Restent les deux autres pôles théâtraux de la capitale : Chaillot et l'Odéon. Le premier n'a toujours pas retrouvé son équilibre, autour d'une salle contestée et d'un programme qui a souvent déçu. Ni Marc'O ni René Ehni, avec sa Jocaste alsacienne et panthéiste, n'ont gagné les suffrages d'un public réticent, et l'Omphalos Hôtel de Jean-Michel Ribes, pièce ambitieuse, poétique, un peu désordonnée, ne reflétait qu'imparfaitement peut-être le réel talent de son auteur.

Échec

Même relative déception à l'Odéon, où l'on retiendra surtout L'éveil du printemps, de Wedekind, qui démontrait une fois encore les qualités des jeunes interprètes frais sortis du Conservatoire, dirigés par l'un d'eux, nommé Pierre Romans.

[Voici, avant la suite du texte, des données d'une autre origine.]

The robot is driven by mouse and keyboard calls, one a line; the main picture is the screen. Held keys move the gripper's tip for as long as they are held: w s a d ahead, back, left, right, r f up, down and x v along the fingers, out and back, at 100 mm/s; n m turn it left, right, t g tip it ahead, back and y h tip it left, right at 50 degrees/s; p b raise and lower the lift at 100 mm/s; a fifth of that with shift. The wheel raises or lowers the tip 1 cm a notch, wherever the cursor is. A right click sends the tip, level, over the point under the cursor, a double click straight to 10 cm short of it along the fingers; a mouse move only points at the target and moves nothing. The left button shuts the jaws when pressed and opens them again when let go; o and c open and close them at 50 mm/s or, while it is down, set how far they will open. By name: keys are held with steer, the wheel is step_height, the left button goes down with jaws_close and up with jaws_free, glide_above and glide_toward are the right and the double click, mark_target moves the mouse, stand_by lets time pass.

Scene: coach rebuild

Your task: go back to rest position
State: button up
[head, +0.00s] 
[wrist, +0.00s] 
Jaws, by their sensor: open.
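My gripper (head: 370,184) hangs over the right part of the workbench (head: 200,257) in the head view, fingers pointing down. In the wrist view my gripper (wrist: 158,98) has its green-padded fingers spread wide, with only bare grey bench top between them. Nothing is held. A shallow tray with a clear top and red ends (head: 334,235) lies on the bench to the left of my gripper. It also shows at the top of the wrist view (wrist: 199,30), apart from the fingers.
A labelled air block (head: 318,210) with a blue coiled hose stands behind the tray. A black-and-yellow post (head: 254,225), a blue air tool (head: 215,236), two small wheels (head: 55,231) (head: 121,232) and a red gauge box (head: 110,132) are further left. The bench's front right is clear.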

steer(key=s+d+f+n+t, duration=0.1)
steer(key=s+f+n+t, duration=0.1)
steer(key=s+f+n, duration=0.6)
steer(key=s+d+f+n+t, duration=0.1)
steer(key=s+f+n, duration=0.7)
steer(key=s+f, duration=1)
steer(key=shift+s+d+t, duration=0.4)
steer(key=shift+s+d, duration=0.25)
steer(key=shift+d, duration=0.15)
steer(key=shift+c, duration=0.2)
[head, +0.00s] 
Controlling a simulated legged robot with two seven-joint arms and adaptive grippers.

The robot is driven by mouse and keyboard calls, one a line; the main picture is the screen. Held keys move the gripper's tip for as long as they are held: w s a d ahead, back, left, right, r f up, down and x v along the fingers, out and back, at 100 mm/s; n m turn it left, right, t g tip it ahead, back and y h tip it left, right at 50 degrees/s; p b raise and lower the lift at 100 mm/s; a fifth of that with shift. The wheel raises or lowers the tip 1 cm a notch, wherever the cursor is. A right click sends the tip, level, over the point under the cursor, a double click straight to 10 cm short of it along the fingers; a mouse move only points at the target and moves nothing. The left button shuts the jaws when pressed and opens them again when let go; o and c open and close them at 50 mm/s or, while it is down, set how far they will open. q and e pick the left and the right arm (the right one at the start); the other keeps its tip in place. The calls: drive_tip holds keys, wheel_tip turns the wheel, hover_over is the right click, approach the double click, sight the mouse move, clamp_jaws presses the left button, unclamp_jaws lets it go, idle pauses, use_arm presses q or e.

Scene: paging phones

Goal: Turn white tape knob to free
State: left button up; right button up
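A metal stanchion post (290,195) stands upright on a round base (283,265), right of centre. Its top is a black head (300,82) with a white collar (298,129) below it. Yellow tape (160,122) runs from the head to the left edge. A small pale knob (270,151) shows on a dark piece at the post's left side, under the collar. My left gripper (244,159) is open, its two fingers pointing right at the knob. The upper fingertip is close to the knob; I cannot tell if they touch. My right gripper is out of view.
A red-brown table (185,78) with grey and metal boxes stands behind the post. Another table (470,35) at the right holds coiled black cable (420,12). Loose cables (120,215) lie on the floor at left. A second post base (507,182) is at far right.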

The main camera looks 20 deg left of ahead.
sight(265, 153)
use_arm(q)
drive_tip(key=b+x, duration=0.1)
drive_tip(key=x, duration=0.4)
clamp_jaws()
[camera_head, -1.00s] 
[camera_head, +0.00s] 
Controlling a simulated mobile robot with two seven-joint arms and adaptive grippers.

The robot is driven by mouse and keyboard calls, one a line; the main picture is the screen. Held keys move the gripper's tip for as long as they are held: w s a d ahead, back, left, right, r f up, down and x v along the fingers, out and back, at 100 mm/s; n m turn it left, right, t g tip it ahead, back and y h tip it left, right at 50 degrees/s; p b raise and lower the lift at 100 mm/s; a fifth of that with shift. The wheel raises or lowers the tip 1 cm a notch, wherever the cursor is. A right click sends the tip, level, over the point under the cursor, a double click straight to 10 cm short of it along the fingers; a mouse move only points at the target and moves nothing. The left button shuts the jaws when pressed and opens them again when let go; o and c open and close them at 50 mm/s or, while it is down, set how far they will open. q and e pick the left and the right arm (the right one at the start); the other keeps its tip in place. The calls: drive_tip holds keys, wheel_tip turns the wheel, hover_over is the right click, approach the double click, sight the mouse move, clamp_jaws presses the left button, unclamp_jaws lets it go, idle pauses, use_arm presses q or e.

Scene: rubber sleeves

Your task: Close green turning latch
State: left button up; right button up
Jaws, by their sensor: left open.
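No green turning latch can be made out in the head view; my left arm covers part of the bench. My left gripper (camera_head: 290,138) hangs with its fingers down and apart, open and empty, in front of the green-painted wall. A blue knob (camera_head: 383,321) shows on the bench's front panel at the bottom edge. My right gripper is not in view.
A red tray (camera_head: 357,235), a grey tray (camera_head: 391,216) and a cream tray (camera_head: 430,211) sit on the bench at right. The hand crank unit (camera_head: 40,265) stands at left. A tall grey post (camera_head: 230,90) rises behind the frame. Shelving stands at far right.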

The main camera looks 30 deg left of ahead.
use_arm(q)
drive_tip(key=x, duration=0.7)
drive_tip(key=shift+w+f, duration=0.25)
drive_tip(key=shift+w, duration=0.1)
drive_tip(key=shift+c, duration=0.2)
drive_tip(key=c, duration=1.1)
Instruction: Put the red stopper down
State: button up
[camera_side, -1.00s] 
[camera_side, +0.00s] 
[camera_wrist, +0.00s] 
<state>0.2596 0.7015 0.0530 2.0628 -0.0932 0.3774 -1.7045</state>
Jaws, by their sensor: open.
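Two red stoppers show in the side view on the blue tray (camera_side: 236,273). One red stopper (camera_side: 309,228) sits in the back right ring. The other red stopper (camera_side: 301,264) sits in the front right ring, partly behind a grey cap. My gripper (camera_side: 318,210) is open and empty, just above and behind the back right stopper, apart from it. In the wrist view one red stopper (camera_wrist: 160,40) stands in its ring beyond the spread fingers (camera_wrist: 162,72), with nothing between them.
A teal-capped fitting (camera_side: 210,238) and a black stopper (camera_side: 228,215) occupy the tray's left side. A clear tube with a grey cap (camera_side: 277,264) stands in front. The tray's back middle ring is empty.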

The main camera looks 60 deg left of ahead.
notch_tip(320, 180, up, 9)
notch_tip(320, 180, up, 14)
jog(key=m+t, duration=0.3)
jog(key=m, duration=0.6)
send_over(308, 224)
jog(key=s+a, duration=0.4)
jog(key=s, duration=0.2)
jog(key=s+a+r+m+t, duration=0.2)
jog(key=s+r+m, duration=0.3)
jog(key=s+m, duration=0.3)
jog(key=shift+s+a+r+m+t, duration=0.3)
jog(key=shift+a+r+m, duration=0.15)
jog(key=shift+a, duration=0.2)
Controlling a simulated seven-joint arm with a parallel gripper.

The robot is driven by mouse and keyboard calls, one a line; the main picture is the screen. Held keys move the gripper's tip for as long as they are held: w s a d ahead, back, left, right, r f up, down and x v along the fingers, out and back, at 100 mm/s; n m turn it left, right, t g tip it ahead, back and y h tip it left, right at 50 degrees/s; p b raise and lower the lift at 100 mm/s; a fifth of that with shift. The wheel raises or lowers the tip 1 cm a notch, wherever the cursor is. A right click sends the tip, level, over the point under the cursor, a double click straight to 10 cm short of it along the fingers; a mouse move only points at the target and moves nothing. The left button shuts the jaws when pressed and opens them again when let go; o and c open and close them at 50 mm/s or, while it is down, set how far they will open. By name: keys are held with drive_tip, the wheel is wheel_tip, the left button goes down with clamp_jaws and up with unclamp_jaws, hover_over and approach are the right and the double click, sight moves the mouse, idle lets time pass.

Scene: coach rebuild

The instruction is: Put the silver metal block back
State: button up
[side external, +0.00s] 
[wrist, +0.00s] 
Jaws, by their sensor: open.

Et, puisque nous en sommes à Wedekind, il faut citer pour (triste) mémoire l'échec de Lulu, malgré la présence de Jeanne Moreau, mal à son aise dans un personnage qui ne lui convenait manifestement pas et qu'un style expressionniste fort contraignant rendait encore plus difficile à imposer. Même chose pour Don Juan revient de guerre, d'Odon von Horvath, dont Marcel Bluwal avait fait une laborieuse rhapsodie dans l'esprit du style rétro à la mode.

Il est difficile de servir ce théâtre des années 20 qu'on redécouvre en ce moment. Seul y a réussi parfaitement un élève de Bernard Sobel, Yvon Davis. Son travail sur La foi, l'espérance et la charité, du même Horvath, prouvait qu'on peut être à la fois réaliste et raffiné. Il offrait pour cette oeuvre singulière deux niveaux de lecture, où toutes les catégories de public pouvaient trouver leur compte, ce qui est peut-être la solution prochaine du théâtre populaire. Au reste, Sobel lui-même applique avec intelligence la formule, qu'il fasse jouer à Gennevilliers un conte chinois revu et corrigé, comme Le pavillon au bord de la rivière, ou une tragédie classique, Le juif de Malte, de Marlowe, à la façon d'une bande dessinée, tout en respectant la tradition du théâtre de tréteaux.

Lyrisme

D'autres préfèrent y aller franc-jeu, sans trop chercher à prouver quoi que ce soit, se fiant à leur nature et à leur instinct, pour le plaisir de donner libre cours à leur goût des textes ronflants, qui sont un peu le bel canto du théâtre.

Ainsi a-t-on vu un Lorenzaccio, puis un Ruy Blas (sous un chapiteau de cirque dressé aux Tuileries), où le jeune Jean-Pierre Bouvier, dans un style à l'ancienne qui frôle l'odéonesque, s'abandonne fougueusement au lyrisme. Plus subtil. Denis Llorca recourt aussi à la force, au mouvement, à la violence pour imposer un Hamlet qui devient une manière de récit d'aventure d'un romantisme échevelé.

Mais, dans cet esprit, leur maître à tous est sans conteste Robert Hossein, qui adore les grosses machines, les effets soulignés et le grand spectacle sans complexe. Son Potemkine (au Palais des Sports, ce qui est déjà un choix) rivalisait avec le Châtelet plutôt qu'avec Eisenstein, et le texte de Georges Soria, d'un volontaire manichéisme, n'hésitait pas à forcer encore la note. Impossible, cependant, de ne pas reconnaître l'efficacité de l'aventure, de même que le solide réalisme de Des souris et des hommes, de Steinbeck, toujours mis en scène par Hossein, finissait par emporter l'adhésion des plus réticents.

Intimisme

À l'autre extrémité du clavier réaliste, c'est-à-dire dans l'intimisme un rien misérabiliste, mais toujours très juste de ton, très émouvant, et présenté le plus souvent avec un soin rigoureux, il faut citer un artiste comme Jacques Lassalle, animateur de la périphérie, qui a monté Un couple pour l'hiver, écrit par lui, et une pièce de l'Allemand F. X. Kroetz, Travail à domicile, sorte de fait divers sordide et quotidien, distancié avec adresse et cependant d'une déchirante vérité. Très inspiré par cette école allemande on doit noter aussi le nom de Jean-Paul Wenzel. Sa première oeuvre, Loin d'Hagondange, portrait en demi-teinte d'un couple de retraités, fut un des moments attachants de cette saison, et une découverte du Théâtre ouvert de Lucien Attoun, qui a pris un essor nouveau et national.